• _Objective_
Reply with only the number of lines that contain the string "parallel".

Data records
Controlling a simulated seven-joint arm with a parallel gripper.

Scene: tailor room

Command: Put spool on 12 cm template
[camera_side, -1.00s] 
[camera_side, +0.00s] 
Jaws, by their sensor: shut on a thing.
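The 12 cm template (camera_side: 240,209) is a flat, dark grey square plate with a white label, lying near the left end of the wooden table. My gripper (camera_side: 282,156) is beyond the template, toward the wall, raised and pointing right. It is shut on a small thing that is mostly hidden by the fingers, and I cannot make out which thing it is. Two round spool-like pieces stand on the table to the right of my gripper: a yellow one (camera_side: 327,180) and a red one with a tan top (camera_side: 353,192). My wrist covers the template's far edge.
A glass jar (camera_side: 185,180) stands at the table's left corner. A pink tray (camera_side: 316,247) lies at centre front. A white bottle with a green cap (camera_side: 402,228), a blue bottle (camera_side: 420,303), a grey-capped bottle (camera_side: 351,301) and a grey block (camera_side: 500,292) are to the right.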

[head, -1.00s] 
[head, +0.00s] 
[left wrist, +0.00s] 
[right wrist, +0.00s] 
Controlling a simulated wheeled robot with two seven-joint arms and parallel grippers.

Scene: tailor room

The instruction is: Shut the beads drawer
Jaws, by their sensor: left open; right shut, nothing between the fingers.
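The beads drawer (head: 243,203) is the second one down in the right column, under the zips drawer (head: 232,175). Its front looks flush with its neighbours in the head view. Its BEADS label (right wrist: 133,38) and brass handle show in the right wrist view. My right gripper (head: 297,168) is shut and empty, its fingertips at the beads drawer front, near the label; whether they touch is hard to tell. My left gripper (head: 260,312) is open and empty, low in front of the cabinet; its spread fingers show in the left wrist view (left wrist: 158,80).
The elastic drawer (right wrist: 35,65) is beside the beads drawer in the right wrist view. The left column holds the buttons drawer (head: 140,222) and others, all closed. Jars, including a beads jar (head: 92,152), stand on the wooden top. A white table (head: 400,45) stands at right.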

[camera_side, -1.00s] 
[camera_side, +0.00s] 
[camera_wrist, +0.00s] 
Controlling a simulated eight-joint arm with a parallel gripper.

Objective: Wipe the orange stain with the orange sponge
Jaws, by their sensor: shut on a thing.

• _Solution_
3